Rywal podszedł tym razem wyższym pressingiem, przez co pojawiają się problemy z długim utrzymaniem przy piłce, ale i tak to my dłużej posiadamy piłkę, tworzymy sobie nawet dwie sytuacje sam na sam z bramkarzem, niestety obie nie przynoszą bramek… czas ucieka, więc stawiamy wszytko na jedną kartę i podchodzimy większą liczbą zawodników do ataku, niestety zawodnik, który w pierwszej połowie strzelił dwie bramki, znowu ogrywa nasza obronę i kompletuje hattricka, a chwilę później dobije nas swoją czwartą bramką… Mecz przegrywamy 5-0. 

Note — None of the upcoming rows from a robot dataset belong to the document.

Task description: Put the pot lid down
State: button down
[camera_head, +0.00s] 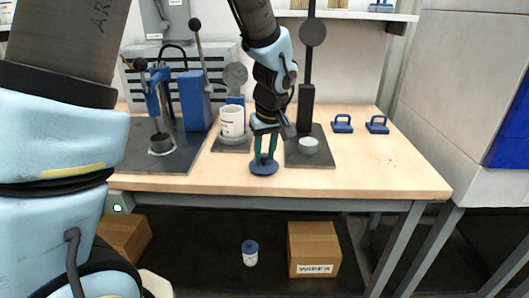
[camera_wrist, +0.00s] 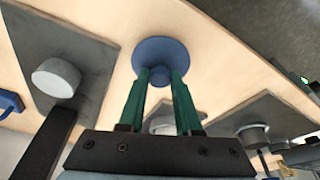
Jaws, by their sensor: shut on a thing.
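The pot lid (camera_head: 263,169) is a round blue disc with a knob, near the front edge of the wooden table (camera_head: 210,184). My gripper (camera_head: 266,158) points down with its green fingers shut on the lid's knob. In the wrist view the lid (camera_wrist: 163,50) lies flat beyond the fingers (camera_wrist: 160,85), over bare wood. I cannot tell whether it touches the table or hangs just above it. A white pot (camera_head: 232,121) stands behind and to the left, on a dark plate.
A dark plate with a grey puck (camera_head: 308,145) and a black post is just right of my gripper. A blue lever press (camera_head: 159,100) stands at left. Two blue handled pieces (camera_head: 342,124) (camera_head: 377,125) lie at right. The table's front right is clear.

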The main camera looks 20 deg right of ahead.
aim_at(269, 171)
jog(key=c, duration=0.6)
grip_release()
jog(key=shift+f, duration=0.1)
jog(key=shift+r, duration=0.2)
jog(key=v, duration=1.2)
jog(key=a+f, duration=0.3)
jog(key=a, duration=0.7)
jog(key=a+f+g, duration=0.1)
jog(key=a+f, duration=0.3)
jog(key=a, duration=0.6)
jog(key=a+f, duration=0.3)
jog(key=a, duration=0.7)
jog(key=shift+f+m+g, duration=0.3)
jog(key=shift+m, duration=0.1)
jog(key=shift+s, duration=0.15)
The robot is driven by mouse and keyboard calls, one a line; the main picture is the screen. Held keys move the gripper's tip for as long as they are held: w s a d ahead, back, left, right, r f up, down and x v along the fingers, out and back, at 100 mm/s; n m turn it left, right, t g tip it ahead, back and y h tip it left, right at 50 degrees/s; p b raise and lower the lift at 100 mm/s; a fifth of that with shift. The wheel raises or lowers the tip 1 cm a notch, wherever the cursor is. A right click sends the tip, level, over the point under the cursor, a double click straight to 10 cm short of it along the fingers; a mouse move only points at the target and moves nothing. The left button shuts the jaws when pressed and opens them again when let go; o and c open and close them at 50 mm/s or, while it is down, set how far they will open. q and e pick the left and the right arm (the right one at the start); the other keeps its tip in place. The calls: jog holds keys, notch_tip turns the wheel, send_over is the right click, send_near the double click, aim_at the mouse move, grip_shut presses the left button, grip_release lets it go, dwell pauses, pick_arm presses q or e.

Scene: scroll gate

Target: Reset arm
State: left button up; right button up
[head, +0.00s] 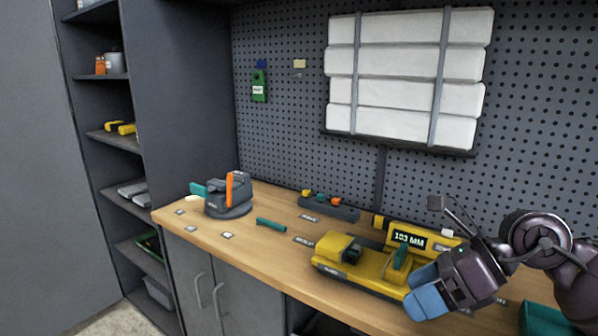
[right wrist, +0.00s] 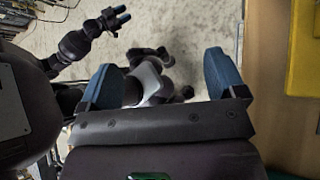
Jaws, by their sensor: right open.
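My right gripper (head: 421,290) is at the lower right of the head view, at the front edge of the workbench (head: 275,262), near the yellow device. In the right wrist view its two blue fingers (right wrist: 162,80) stand wide apart with nothing between them; the floor and parts of my own body show beyond. My left arm is out of the head view. A small hand with blue tips, which looks like my left gripper (right wrist: 117,18), shows at the upper left of the right wrist view, too small to tell its opening.
The yellow device (head: 350,268) with a "103 MM" display (head: 409,239) stands just left of my right gripper. A grey clamp-like tool (head: 229,197), a teal bar (head: 271,224) and a small tray (head: 328,207) lie farther left. Shelves (head: 112,137) stand left.

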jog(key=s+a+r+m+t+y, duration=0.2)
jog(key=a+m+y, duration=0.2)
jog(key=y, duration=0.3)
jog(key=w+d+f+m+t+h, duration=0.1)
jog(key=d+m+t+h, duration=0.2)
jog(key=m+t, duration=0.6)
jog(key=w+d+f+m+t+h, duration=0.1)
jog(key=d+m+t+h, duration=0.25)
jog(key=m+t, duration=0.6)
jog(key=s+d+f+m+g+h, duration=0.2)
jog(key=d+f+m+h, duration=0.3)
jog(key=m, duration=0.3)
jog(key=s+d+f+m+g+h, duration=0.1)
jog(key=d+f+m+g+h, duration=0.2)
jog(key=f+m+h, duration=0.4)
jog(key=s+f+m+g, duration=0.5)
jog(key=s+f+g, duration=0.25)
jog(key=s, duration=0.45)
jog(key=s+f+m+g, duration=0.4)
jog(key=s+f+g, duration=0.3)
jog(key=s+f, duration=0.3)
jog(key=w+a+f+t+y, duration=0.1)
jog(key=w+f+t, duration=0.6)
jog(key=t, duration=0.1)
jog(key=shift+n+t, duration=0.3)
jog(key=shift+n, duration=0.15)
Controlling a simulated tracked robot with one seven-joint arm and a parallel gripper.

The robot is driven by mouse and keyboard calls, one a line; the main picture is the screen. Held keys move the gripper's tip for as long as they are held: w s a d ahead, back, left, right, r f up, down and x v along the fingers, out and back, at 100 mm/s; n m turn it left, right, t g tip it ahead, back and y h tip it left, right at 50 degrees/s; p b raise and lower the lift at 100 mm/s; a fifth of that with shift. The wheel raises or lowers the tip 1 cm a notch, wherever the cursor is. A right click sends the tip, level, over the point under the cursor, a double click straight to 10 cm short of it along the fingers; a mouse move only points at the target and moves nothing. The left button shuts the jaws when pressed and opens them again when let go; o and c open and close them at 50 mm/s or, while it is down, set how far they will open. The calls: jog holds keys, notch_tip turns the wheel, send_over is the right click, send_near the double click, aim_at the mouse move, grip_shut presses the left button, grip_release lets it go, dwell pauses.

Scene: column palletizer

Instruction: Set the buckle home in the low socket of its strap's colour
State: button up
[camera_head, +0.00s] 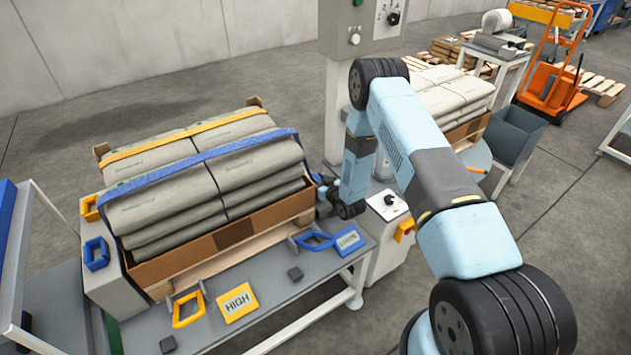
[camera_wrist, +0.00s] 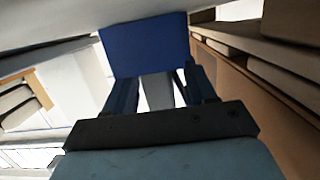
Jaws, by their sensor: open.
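A blue strap (camera_head: 210,155) and a yellow strap (camera_head: 185,139) run across the stacked grey sacks. In the wrist view a flat blue piece (camera_wrist: 146,45) lies at the fingertips of my gripper (camera_wrist: 160,85), with a grey part (camera_wrist: 157,92) below it. I cannot tell if it is the buckle. My gripper (camera_head: 328,192) is open, low at the right end of the stack. On the bench stand a blue frame (camera_head: 318,243) and a yellow frame (camera_head: 187,310). Another blue frame (camera_head: 96,254) and yellow frame (camera_head: 91,208) are on the left block.
The grey bench (camera_head: 265,290) runs in front of the carton (camera_head: 200,262). A yellow card (camera_head: 237,302) reads HIGH; the print on a blue card (camera_head: 349,241) is unclear. A control box (camera_head: 388,225) stands right of the bench.

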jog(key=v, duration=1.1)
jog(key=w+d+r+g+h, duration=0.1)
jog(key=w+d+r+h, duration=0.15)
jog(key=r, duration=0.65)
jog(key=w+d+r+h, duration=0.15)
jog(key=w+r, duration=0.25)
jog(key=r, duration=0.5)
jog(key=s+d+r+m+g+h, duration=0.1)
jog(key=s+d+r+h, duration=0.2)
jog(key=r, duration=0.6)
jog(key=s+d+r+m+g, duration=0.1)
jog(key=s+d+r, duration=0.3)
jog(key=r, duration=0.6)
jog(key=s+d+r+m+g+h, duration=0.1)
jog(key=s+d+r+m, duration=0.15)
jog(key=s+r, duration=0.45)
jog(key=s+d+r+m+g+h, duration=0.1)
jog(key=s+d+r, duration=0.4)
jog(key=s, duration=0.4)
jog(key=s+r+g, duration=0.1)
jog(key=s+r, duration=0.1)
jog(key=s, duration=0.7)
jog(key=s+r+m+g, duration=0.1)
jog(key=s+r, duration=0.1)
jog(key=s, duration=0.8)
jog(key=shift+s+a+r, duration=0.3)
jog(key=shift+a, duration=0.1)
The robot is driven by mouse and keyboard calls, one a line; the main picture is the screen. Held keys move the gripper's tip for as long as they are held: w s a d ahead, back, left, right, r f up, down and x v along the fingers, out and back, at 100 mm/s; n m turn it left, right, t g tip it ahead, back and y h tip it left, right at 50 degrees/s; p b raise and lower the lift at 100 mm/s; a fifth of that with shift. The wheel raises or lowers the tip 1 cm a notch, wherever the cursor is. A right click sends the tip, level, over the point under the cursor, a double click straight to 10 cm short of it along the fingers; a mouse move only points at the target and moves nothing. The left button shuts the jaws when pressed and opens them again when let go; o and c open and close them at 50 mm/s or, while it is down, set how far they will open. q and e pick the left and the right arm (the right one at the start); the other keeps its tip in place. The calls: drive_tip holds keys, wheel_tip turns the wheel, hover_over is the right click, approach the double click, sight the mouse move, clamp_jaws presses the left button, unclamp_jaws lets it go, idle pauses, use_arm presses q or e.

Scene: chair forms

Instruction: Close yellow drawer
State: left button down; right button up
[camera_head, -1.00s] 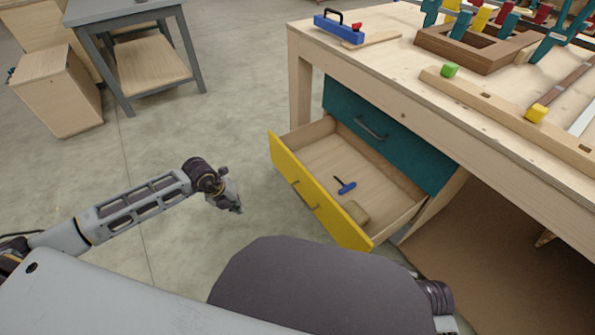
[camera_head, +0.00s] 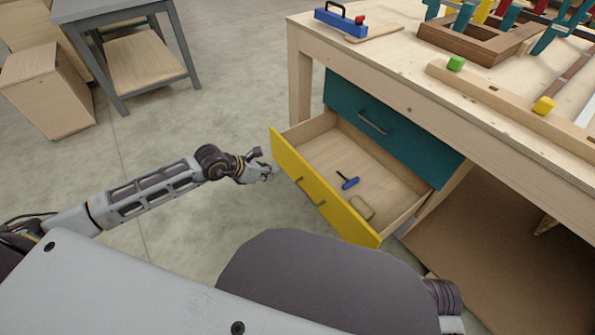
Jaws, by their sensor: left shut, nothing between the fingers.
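The yellow drawer (camera_head: 323,199) is pulled out from under the wooden workbench, below a closed teal drawer (camera_head: 385,130). Its yellow front has a metal bar handle (camera_head: 309,191). Inside lie a small blue tool (camera_head: 349,183) and a tan block (camera_head: 361,207). My left gripper (camera_head: 273,170) is shut and empty, at the outer side of the yellow front near its far left end. It looks very close to the front; I cannot tell whether they touch. My right gripper is not in view.
The workbench top (camera_head: 395,72) carries a blue clamp-like tool (camera_head: 341,21), a wooden frame (camera_head: 478,45), and green (camera_head: 456,63) and yellow (camera_head: 544,105) blocks. A grey table (camera_head: 120,12) and a wooden cabinet (camera_head: 48,88) stand at left. Floor left of the drawer is clear.

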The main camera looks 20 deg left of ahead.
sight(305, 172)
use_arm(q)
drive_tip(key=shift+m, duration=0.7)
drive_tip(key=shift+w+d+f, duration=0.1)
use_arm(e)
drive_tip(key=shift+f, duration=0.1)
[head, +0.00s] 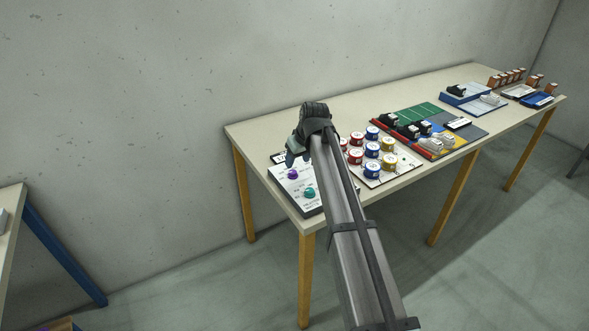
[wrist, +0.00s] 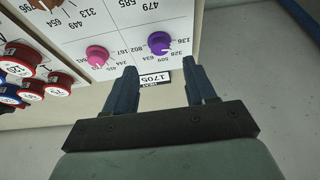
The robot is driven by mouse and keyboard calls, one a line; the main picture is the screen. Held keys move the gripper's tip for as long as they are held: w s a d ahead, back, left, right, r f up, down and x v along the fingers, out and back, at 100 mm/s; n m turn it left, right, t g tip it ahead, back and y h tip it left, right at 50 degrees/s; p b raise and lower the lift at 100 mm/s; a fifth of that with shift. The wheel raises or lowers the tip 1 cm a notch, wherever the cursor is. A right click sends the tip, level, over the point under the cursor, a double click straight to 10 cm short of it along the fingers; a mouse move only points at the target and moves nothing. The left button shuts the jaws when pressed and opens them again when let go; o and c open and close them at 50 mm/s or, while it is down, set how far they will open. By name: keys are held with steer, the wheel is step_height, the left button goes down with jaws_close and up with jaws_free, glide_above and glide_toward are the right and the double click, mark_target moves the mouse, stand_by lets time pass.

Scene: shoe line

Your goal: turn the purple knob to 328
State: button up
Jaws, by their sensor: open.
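The fingers are open and empty, with no visible contact with the knob. The knob's pointer setting is too small to read. In the head view the purple knob (head: 293,174) shows just below my gripper (head: 292,159), near the left end of the table.
A teal knob (head: 309,193) shows in the head view. Red and blue round tins (head: 372,150) crowd the neighbouring board.

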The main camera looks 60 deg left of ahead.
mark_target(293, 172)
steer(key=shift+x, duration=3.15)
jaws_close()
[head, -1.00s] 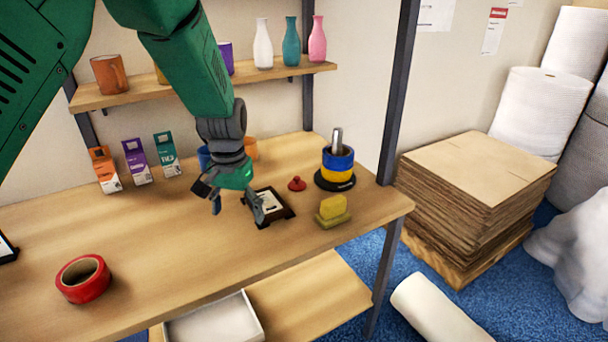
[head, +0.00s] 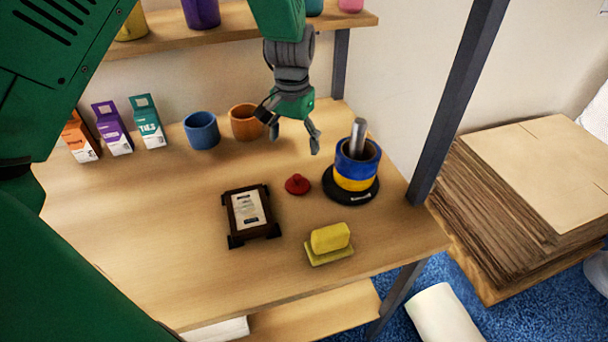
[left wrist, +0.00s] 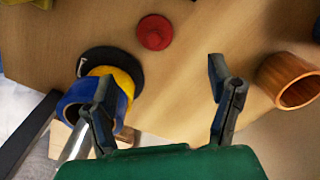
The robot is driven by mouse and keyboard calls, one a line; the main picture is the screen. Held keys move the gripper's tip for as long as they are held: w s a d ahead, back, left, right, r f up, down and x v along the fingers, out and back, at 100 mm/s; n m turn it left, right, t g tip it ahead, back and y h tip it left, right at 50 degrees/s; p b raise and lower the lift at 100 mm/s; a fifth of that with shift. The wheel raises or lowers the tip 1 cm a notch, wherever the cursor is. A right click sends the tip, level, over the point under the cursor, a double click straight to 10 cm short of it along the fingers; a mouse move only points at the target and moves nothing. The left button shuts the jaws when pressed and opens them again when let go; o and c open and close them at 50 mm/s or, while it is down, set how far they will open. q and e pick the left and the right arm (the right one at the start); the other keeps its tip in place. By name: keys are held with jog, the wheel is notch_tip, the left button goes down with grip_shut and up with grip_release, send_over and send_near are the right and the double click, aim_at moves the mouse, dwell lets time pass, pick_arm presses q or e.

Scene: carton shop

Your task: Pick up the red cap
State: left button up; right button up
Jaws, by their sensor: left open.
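My left gripper (head: 294,137) is open and empty, above the table and behind the cap in the head view. In the left wrist view its two fingers (left wrist: 163,95) are spread, and the cap lies beyond their tips, apart from them. My right gripper is not in view.
The blue and yellow tape holder (head: 357,172) with a metal post stands right of the cap. A dark framed card (head: 249,212), a yellow block (head: 330,238), a blue mug (head: 202,131) and an orange mug (head: 244,122) stand around. A post (head: 455,105) rises at the right.

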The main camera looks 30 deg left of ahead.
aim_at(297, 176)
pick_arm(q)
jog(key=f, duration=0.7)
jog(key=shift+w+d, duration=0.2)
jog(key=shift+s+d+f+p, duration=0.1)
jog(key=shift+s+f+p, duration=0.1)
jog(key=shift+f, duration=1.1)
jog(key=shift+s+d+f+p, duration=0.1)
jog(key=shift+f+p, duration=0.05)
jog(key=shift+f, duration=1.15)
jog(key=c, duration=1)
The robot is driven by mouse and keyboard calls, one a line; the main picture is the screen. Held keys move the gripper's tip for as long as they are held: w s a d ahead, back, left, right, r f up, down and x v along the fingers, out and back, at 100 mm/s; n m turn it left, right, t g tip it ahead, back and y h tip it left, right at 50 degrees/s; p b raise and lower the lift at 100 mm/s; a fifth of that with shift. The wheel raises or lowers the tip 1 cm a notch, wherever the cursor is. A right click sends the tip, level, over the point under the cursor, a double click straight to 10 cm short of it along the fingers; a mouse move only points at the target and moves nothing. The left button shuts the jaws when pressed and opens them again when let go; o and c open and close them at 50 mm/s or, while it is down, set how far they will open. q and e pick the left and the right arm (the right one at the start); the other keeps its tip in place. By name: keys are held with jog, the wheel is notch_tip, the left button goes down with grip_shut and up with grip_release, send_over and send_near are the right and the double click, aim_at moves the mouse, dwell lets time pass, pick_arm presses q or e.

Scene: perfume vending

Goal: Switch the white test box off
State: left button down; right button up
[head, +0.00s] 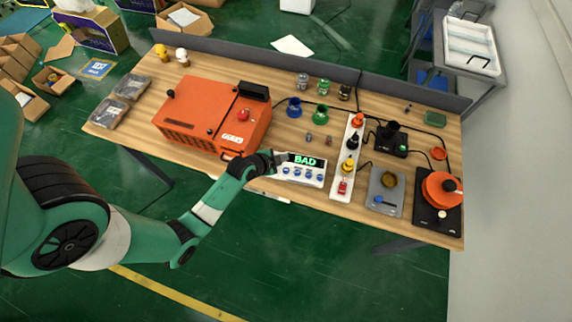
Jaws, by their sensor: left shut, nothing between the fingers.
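The white test box (310,181) lies near the front edge of the wooden table, in the middle. Its dark display shows "BAD" in lit green letters, with a row of several blue knobs or buttons below it. My left gripper (281,158) is shut and empty. Its tips are at the upper left corner of the test box, beside the display; whether they touch it I cannot tell. The gripper hides part of the box's left end. My right gripper is not in view.
A large orange machine (205,110) stands left of the test box. A white strip (341,187) with coloured fittings stands close on its right. Blue (294,107) and green (321,113) rings lie behind it. A grey scale (385,203) and an orange-topped device (437,188) are farther right.

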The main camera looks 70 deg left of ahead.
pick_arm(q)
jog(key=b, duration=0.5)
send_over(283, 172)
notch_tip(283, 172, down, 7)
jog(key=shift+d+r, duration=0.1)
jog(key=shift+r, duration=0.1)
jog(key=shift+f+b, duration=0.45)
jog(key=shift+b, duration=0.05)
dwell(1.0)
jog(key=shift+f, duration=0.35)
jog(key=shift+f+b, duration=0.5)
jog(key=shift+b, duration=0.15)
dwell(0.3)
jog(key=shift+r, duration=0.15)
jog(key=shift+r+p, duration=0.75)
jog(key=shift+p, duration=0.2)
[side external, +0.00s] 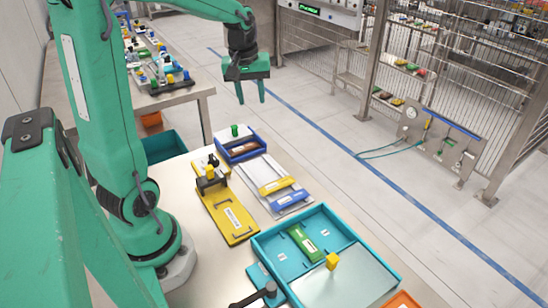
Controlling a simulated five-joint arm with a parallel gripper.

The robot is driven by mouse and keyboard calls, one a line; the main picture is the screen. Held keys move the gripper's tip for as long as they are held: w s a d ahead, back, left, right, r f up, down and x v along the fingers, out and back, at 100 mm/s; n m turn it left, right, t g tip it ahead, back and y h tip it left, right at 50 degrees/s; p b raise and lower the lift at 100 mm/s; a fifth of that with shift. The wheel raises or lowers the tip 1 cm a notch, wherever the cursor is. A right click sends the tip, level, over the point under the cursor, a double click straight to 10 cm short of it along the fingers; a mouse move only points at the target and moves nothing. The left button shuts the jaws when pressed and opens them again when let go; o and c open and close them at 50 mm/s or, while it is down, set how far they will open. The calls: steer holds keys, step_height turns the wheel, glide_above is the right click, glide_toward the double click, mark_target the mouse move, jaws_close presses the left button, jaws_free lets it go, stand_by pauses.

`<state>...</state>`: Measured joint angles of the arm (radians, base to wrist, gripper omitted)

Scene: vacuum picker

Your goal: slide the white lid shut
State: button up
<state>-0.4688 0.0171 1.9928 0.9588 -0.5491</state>
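A white lid (221,134) with a green knob (235,131) lies at the back of a small dark blue box (262,142). The front of that box is uncovered, and a brown thing (243,147) shows inside. A larger pale grey lid (350,279) with a yellow knob (332,261) lies over the near part of a teal tray (350,232). My gripper (251,100) hangs with its fingers down, apart and empty. It appears above and behind the blue box in the picture, clear of both lids.
A yellow tray (238,230) with a dark handle stands left of a metal plate (285,206) carrying yellow and blue sliders. A green block (302,241) lies in the teal tray. An orange tray (402,300) is at the near edge. A cluttered bench (175,97) stands behind.

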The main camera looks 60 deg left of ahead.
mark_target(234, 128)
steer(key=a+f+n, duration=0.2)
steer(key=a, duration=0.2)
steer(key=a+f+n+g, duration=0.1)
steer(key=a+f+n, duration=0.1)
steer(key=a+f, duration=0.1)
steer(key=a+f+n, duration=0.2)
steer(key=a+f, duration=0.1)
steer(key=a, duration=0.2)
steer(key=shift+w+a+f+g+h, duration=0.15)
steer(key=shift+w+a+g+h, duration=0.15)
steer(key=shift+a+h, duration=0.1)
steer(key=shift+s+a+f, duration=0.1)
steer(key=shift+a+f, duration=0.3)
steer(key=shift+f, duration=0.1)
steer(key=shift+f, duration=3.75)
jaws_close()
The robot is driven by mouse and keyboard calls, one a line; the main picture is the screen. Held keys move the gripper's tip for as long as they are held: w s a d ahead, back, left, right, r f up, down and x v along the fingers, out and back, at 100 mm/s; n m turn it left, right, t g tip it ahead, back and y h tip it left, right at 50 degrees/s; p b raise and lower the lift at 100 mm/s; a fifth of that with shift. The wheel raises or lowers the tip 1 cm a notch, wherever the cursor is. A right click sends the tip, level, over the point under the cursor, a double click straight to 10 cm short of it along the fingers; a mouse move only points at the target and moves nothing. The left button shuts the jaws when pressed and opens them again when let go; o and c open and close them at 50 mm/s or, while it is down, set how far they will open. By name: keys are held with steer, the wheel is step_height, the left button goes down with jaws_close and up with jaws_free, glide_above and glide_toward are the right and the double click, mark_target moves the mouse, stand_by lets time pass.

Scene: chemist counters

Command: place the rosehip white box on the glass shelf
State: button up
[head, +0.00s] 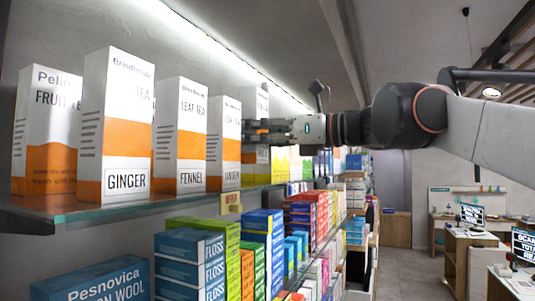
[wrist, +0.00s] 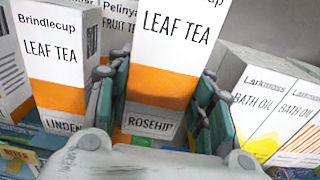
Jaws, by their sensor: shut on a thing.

Po spotkaniu pozostaje duży niedosyt, w porównaniu do ostatniego meczu z Drukarzem, zespół prezentował się bardzo dobrze, ale samo posiadanie piłki to wciąż za mało. Czujemy, że ATP było w naszym zasięgu i na pewno w rewanżu, będziemy chcieli powalczyć o punkty. – powiedział trener Oskar

PKS Victoria Zerzeń vs ATP Warszawa 0-5
Skład: Krupa, Witek, Oli, Osa, Majcher, Bachman, Szymon, Kajtek, Jano, Dudek, Mróz, Karol
MVP: Szymon – dzisiaj był najlepszy w naszym zespole, świetnie rozgrywał piłkę i zabezpieczył środek 
Kajetan – po transferze z KS LAS widać było, że czeka nas dużo pracy, Kajetan cierpliwie trenował i wyszedł tego dnia po raz pierwszy w wyjściowym składzie, spisał się bardzo dobrze. Jak widać ciężka praca przynosi efekty

Kolejny mecz gramy z Olimpią Warszawa w sobotę o 16:00 na Borkowie, tym razem punkty będą nasze!